# GIVEN EXERCISE:
List each line in which the string "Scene" appears.

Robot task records

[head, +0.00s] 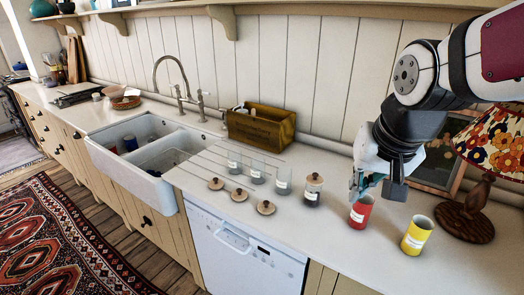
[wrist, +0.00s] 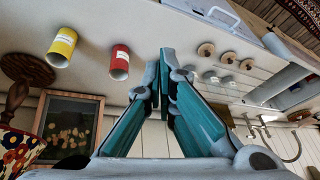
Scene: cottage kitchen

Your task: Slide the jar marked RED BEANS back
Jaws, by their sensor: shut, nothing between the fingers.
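Several glass jars with white labels stand in a row on the counter: a left one (head: 234,162), a middle one (head: 257,171), a right one (head: 284,182), and a jar with a wooden lid (head: 313,190). The label writing is too small to read, so I cannot tell which is marked RED BEANS. My gripper (head: 366,184) is shut and empty, above the counter by the red canister (head: 361,213) and right of the lidded jar. In the wrist view, its teal fingertips (wrist: 164,72) are together, with the red canister (wrist: 119,62) beside them, apart in that picture.
Three loose wooden lids (head: 239,195) lie in front of the jars. A yellow canister (head: 417,237) and a lamp (head: 478,200) stand at right, with a picture frame (wrist: 70,124) behind. A wooden box (head: 258,127) stands behind the jars; the sink (head: 150,155) is left.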

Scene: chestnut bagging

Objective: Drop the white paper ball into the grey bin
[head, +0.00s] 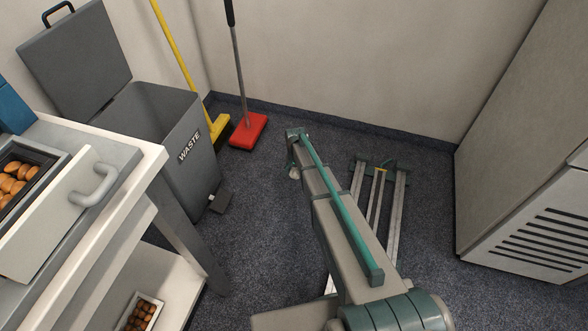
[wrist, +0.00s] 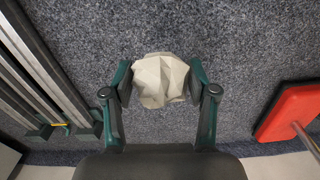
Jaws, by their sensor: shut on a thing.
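The white paper ball (wrist: 160,82) is crumpled and sits between the two fingers of my gripper (wrist: 161,85) in the wrist view. My gripper is shut on it, with carpet below. In the head view a small pale part of the ball (head: 294,172) shows below the end of my arm; the fingers there are mostly hidden. The grey bin (head: 165,135), marked WASTE, stands at the left with its lid (head: 75,55) tipped up and open. The ball is to the right of the bin, apart from it. The bin's inside is mostly out of sight.
A red broom (head: 249,130) and a yellow broom (head: 219,128) lean at the back wall beside the bin. A table (head: 145,165) with a chestnut drawer (head: 55,215) stands in front of the bin. A beige cabinet (head: 525,190) is at the right.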

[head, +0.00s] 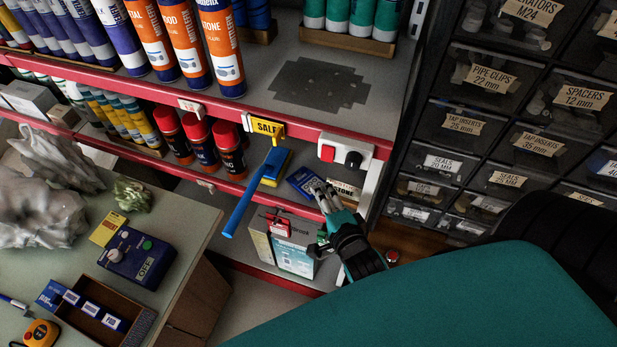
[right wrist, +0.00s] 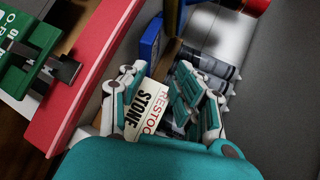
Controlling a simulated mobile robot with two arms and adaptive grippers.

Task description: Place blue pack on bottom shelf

# TASK RESPONSE:
Scene: cottage kitchen
Scene: chestnut bagging

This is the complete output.